Task:
Output all of the records exactly as written.
>> BEGIN Dataset extract
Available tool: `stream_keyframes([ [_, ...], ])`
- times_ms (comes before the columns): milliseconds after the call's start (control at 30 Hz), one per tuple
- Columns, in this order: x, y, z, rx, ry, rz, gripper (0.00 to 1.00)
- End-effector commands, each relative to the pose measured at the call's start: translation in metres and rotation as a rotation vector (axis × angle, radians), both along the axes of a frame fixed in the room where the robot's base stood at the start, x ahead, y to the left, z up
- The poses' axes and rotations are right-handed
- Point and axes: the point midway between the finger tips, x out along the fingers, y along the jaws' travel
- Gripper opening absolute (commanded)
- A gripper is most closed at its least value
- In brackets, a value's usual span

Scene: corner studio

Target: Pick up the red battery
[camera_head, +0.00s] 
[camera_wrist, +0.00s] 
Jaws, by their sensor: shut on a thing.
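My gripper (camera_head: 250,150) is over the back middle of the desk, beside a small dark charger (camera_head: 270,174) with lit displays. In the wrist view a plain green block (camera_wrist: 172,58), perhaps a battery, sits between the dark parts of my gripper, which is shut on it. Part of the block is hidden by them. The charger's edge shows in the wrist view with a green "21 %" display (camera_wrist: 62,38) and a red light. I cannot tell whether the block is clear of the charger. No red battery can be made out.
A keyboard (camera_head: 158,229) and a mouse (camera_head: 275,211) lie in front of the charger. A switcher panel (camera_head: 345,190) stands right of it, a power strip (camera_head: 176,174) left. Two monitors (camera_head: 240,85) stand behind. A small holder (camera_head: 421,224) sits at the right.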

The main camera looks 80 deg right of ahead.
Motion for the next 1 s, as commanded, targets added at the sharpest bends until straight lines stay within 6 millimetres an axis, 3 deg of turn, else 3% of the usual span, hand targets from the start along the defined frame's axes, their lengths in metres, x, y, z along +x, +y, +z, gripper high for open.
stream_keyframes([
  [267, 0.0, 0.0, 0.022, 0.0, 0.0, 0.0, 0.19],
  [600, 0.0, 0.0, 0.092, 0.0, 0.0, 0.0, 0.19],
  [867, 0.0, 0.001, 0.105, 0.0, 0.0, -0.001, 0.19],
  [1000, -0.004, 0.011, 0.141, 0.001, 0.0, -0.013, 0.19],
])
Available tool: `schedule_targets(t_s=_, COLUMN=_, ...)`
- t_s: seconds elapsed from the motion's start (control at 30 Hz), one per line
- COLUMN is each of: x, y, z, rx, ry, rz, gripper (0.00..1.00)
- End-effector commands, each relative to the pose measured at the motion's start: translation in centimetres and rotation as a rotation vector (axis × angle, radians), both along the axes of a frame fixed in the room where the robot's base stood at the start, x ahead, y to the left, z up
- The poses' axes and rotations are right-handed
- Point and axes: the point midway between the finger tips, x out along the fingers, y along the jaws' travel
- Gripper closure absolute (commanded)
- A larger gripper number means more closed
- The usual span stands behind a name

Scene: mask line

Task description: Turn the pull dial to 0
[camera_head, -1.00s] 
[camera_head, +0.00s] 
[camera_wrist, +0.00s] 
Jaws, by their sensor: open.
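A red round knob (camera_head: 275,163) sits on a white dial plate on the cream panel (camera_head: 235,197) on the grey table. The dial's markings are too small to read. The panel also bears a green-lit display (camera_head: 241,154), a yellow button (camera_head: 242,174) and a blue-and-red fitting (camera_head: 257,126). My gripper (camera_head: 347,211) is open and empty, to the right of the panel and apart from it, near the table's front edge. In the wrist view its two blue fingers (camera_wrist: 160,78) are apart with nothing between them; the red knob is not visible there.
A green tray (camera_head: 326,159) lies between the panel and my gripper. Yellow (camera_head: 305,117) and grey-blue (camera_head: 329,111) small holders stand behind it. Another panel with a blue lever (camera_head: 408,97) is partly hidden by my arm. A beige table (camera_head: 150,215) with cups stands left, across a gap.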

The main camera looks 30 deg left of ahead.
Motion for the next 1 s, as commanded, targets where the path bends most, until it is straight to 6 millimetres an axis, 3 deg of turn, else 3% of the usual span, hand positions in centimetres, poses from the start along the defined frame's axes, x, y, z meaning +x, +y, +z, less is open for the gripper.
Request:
>> END Dataset extract
Exercise answer:
Available tool: `stream_keyframes([ [_, ...], ])`
- times_ms (comes before the columns): milliseconds after the call's start (control at 30 Hz), one per tuple
- Columns, in this order: x, y, z, rx, ry, rz, gripper (0.00 to 1.00)
- End-effector commands, each relative to the pose measured at the call's start: translation in metres and rotation as a rotation vector (axis × angle, radians), both along the axes of a frame fixed in the room where the robot's base stood at the start, x ahead, y to the left, z up
- The poses' axes and rotations are right-handed
- Point and axes: the point midway between the finger tips, x out along the fingers, y along the jaws' travel
- Gripper opening absolute (commanded)
- A gripper is most closed at its least value
- In brackets, a value's usual span

Scene: corner studio

Target: Pick up the red battery
[camera_head, +0.00s] 
[camera_wrist, +0.00s] 
Jaws, by their sensor: shut on a thing.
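My gripper (camera_head: 250,150) is over the back middle of the desk, beside a small dark charger (camera_head: 270,174) with lit displays. In the wrist view a plain green block (camera_wrist: 172,58), perhaps a battery, sits between the dark parts of my gripper, which is shut on it. Part of the block is hidden by them. The charger's edge shows in the wrist view with a green "21 %" display (camera_wrist: 62,38) and a red light. I cannot tell whether the block is clear of the charger. No red battery can be made out.
A keyboard (camera_head: 158,229) and a mouse (camera_head: 275,211) lie in front of the charger. A switcher panel (camera_head: 345,190) stands right of it, a power strip (camera_head: 176,174) left. Two monitors (camera_head: 240,85) stand behind. A small holder (camera_head: 421,224) sits at the right.

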The main camera looks 80 deg right of ahead.
Motion for the next 1 s, as commanded, targets added at the sharpest bends until straight lines stay within 6 millimetres an axis, 3 deg of turn, else 3% of the usual span, hand targets from the start along the defined frame's axes, their lengths in metres, x, y, z along +x, +y, +z, gripper high for open.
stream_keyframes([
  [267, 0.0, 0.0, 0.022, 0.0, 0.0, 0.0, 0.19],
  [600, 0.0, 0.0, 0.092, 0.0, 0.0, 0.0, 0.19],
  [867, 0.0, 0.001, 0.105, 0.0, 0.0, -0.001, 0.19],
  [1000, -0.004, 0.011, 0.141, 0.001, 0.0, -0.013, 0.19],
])
Available tool: `schedule_targets(t_s=_, COLUMN=_, ...)`
- t_s: seconds elapsed from the motion's start (control at 30 Hz), one per line
- COLUMN is each of: x, y, z, rx, ry, rz, gripper (0.00..1.00)
- End-effector commands, each relative to the pose measured at the motion's start: translation in centimetres and rotation as a rotation vector (axis × angle, radians), both along the axes of a frame fixed in the room where the robot's base stood at the start, x ahead, y to the left, z up
- The poses' axes and rotations are right-handed
- Point and axes: the point midway between the finger tips, x out along the fingers, y along the jaws' travel
- Gripper closure absolute (commanded)
- A larger gripper number means more closed
- The usual span stands behind a name

Scene: mask line

Task description: Turn the pull dial to 0
[camera_head, -1.00s] 
[camera_head, +0.00s] 
[camera_wrist, +0.00s] 
Jaws, by their sensor: open.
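A red round knob (camera_head: 275,163) sits on a white dial plate on the cream panel (camera_head: 235,197) on the grey table. The dial's markings are too small to read. The panel also bears a green-lit display (camera_head: 241,154), a yellow button (camera_head: 242,174) and a blue-and-red fitting (camera_head: 257,126). My gripper (camera_head: 347,211) is open and empty, to the right of the panel and apart from it, near the table's front edge. In the wrist view its two blue fingers (camera_wrist: 160,78) are apart with nothing between them; the red knob is not visible there.
A green tray (camera_head: 326,159) lies between the panel and my gripper. Yellow (camera_head: 305,117) and grey-blue (camera_head: 329,111) small holders stand behind it. Another panel with a blue lever (camera_head: 408,97) is partly hidden by my arm. A beige table (camera_head: 150,215) with cups stands left, across a gap.

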The main camera looks 30 deg left of ahead.
Motion for the next 1 s, as commanded, targets where the path bends most, until it is straight to 6 millimetres an axis, 3 deg of turn, else 3% of the usual span, hand positions in centimetres, poses from the start along the defined frame's axes, x, y, z meaning +x, +y, +z, less is open for the gripper.
Request:

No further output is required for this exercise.